5 Replies Latest reply on Apr 22, 2010 4:55 PM by MicahVillmow

    Is 'Evergreen (GPU family)' pure SIMD processors

    mahadevan

      Hi Gurus,

      I have one doubt. Is the HD5750(or any HD5xxx series GPUs) are pure SIMD processors.

      Typically a SIMD has following definition (taken from OpenCL specifications  document):

      SIMD: Single Instruction Multiple Data. A programming model where a kernel is executed
      concurrently on multiple processing elements each with its own data and a shared program
      counter. All processing elements execute a strictly identical set of instructions.

       

      That means all the cores will share same program counter. Is that right in the HD5xxx series GPUs?

      If all the cores share the same program-counter, how is is possible to run some if-branch code (with varying data input to each core) on the GPU?

       

      thanks & regards

      mahadevan

       

       

       

       

       

        • Is 'Evergreen (GPU family)' pure SIMD processors
          Fr4nz

           

          Originally posted by: mahadevan Hi Gurus,

          I have one doubt. Is the HD5750(or any HD5xxx series GPUs) are pure SIMD processors.

          Typically a SIMD has following definition (taken from OpenCL specifications  document):

          SIMD: Single Instruction Multiple Data. A programming model where a kernel is executed concurrently on multiple processing elements each with its own data and a shared program counter. All processing elements execute a strictly identical set of instructions.

          That means all the cores will share same program counter. Is that right in the HD5xxx series GPUs?



          Correct: in 5xxx SIMD cores are grouped into SIMD engines (termed "processing elements" in OpenCL), and every SIMD engine has its own P.C. shared among its SIMD cores (maybe things are actually more complicated at the hardware level, but the general idea you have to keep in mind is this).

           

           

          If all the cores share the same program-counter, how is is possible to run some if-branch code (with varying data input to each core) on the GPU?

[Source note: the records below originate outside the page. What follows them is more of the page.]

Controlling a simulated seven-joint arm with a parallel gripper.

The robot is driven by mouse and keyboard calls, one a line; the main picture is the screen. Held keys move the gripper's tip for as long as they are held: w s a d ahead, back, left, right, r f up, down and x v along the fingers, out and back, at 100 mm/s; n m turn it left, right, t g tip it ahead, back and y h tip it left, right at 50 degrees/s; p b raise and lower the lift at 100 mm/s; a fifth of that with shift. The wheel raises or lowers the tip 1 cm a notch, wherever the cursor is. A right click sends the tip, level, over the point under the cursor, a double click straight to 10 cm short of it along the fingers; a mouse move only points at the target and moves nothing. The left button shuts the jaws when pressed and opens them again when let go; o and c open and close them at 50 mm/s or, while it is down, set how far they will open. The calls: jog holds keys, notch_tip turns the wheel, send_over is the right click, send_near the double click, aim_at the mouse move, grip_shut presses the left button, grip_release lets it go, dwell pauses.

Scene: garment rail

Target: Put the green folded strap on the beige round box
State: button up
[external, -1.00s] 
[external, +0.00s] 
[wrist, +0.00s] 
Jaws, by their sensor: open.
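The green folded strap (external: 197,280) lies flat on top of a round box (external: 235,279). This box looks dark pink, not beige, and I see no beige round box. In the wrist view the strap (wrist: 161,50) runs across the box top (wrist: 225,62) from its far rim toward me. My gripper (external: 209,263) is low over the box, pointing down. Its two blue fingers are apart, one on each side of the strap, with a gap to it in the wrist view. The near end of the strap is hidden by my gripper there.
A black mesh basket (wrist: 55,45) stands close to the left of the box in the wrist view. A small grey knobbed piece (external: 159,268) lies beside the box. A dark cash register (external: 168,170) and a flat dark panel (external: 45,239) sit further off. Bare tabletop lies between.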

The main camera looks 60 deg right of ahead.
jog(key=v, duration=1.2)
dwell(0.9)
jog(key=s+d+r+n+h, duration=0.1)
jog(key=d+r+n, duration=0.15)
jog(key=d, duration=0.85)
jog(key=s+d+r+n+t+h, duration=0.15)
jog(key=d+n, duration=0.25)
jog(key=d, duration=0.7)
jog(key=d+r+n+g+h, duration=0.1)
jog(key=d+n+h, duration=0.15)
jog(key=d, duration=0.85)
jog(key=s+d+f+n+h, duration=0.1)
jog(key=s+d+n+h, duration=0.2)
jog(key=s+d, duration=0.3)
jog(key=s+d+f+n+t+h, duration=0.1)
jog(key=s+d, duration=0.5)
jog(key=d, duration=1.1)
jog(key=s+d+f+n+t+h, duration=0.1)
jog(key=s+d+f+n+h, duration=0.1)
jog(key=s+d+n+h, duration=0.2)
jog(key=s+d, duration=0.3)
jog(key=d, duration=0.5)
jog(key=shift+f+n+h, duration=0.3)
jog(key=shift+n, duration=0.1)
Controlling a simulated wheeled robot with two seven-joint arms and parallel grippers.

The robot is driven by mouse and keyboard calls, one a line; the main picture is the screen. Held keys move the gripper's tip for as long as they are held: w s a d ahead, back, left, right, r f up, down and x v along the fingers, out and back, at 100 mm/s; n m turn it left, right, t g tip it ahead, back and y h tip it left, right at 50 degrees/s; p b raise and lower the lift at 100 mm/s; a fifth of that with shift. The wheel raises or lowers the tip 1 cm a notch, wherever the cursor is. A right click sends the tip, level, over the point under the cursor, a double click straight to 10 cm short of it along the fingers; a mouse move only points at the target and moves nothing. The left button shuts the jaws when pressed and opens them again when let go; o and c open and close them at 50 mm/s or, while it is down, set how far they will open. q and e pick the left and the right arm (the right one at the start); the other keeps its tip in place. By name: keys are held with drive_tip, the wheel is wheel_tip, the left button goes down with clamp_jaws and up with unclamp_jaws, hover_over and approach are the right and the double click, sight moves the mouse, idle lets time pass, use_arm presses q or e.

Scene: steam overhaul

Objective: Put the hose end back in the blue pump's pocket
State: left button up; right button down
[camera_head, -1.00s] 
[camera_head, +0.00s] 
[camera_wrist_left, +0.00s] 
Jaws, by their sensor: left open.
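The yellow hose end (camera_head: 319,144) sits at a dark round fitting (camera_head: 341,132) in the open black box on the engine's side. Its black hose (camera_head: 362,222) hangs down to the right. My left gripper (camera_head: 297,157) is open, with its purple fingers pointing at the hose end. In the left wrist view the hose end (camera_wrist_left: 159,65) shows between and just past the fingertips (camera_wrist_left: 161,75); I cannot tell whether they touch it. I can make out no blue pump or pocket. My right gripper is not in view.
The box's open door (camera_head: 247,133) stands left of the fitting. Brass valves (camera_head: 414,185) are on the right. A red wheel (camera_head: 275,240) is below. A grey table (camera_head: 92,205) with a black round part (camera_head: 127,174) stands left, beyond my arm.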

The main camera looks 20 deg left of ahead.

          In theory, if a divergence (regarding the execution flow) is spotted inside a thread group (so, inside a SIMD engine) after a control flow instruction, then the hardware will execute sequentially both possibile branches for every thread of the group; after this, for every thread will be considered only the "valid" path (i.e., the one which respects the  condition imposed by the control flow instruction).

          This is the main reason behind the fact that, when you program on GPUs, it's very important to avoid control flow instructions which tend to diverge the execution flow among threads many times, whenever possibile. Another important thing is to unroll loops, if possible.

          Obviously these are not easy (nor realistic, sometimes) tasks most of the times, but can give you dramatic performance improvements.

            • Is 'Evergreen (GPU family)' pure SIMD processors
              mahadevan

              Fr4nz/nou,

              Thanks for your replies.

               

              ..

              This is the main reason behind the fact that, when you program on GPUs, it's very important to avoid control flow instructions which tend to diverge the execution flow among threads many times, whenever possibile. Another important thing is to unroll loops, if possible. Obviously these are not easy (nor realistic, sometimes) tasks most of the times, but can give you dramatic performance improvements.

               

              What if code contains too many control flow statements and loops so that there is large divergence of PC across each? -- assuming that these loops/control-flow can't be removed due to complex algorithm.

              Will cores execute in above conditions(with bad/worse performance) or will they stop executing?

               



               5xxx GPU have multiple SIMD cores. for example 5870 have 20 SIMD core. each core have 16 5D units.

              if is coherence betwen branch on oneSIMD core then it execute only this branch. if not then it execute both branch and pick up right result.

               How many SIMD are in in HD5750?

              How can one map the data from  [http]http://en.wikipedia.org/wiki/Comparison_of_AMD_graphics_processing_units[/http] to SIMD, cores, etc?

               

              AMD specifications docs only say about (for HD5750):

              720 Stream Processing Units
              36 Texture Units
              64 Z/Stencil ROP Units
              16 Color ROP Units

              How can I translate them to SIMD core,SIMD engines?

              mahadevan

               

              thanks & regards

               

            • Is 'Evergreen (GPU family)' pure SIMD processors
              nou

              5xxx GPU have multiple SIMD cores. for example 5870 have 20 SIMD core. each core have 16 5D units.

              if is coherence betwen branch on oneSIMD core then it execute only this branch. if not then it execute both branch and pick up right result.

              • Is 'Evergreen (GPU family)' pure SIMD processors
                MicahVillmow
                mahadevan,
                If the case of complex control flow, the worst case scenario is every instruction is executed by every thread.